In December, Senators Maria Cantwell (D-WA) and Susan Collins (R-ME) introduced the CLEAR Act, another promising bill to reduce climate change.  CLEAR stands for Carbon Limits and Energy for American Renewal. Its approach is called cap-and-dividend.  Under this bill:
  • the Department of Energy would auction carbon shares (1 share = a permit to emit a ton of CO2), to U.S. companies that import and produce fossil fuels
  • 75% of the auction proceeds would be divided evenly among U.S. consumers each month
  • 25% would go to a fund (the Clean Energy Reinvestment Trust Fund) to pay for additional greenhouse gas emissions reductions, low‐carbon energy investment, climate change adaptation, and regional economic adjustments
  • The number of permits sold each year would decrease to achieve a 20% reduction in greenhouse gas emissions from 2005 levels by 2020 and an 83% reduction by 2050 
  • The permit price would be determined by bidding on permits but regulated to be within a certain range to reduce the economic damage caused by too much price volatility 
  • Only producers and importers would be required to purchase permits and allowed to bid
The apparent advantages of this bill, pointed out by Mike Sandler at the Huffington Post, are that 100% of permits are auctioned, no offsets are allowed (offsets let an emitter buy shares in a project that reduces CO2 rather than reducing the emitter's CO2 production), and no one but producers and importers can bid on permits (no speculators, investment firms, etc.). In other bills, such as ACES (Waxman-Markey, which passed the House last year), many permits were given away for free, offsets were allowed, and third parties could buy and sell permits.

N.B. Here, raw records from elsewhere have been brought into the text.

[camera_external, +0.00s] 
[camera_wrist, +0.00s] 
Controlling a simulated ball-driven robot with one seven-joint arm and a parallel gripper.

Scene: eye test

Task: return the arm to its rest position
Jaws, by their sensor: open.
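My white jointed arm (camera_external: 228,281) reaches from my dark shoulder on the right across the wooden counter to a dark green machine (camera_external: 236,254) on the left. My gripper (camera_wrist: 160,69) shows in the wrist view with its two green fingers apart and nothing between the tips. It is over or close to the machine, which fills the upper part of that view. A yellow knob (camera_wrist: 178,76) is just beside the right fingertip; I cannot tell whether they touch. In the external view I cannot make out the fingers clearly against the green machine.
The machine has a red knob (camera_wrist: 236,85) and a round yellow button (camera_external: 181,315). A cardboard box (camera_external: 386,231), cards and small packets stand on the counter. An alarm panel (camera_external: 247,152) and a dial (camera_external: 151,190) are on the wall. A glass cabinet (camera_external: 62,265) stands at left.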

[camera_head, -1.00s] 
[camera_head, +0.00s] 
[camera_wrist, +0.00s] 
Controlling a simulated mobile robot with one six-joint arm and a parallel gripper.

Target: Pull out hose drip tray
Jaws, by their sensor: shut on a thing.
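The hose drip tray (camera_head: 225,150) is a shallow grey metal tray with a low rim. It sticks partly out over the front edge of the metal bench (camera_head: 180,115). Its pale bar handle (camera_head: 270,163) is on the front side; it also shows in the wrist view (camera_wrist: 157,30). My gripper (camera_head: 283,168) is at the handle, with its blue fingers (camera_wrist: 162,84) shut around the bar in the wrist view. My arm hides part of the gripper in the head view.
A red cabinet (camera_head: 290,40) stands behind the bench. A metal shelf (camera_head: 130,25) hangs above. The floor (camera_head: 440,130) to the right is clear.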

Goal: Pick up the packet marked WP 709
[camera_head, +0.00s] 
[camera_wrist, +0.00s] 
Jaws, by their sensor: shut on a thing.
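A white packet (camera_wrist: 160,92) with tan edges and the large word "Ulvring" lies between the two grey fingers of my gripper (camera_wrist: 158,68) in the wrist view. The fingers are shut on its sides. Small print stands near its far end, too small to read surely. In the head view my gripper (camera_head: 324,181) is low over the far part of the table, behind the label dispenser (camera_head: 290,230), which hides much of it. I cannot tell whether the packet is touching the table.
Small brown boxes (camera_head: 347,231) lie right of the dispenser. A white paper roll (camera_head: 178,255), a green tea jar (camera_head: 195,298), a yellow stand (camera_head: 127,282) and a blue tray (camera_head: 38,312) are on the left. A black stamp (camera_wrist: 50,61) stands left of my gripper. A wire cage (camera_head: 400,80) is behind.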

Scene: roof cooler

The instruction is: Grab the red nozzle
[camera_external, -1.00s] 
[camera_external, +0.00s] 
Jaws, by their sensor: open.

What do you think of this bill?  Post your comments, and
Stay cool,


  1. I'm beginning to think that any legislation of this type would is pointless and would be damaging. After all we now know that the only three sets of data on global temperatures, from CRU, NOAA, and NASA, are hopelessly compromised and scientifically unvalid. And the UN's computer models can't even duplicate the last 10 years of cooling.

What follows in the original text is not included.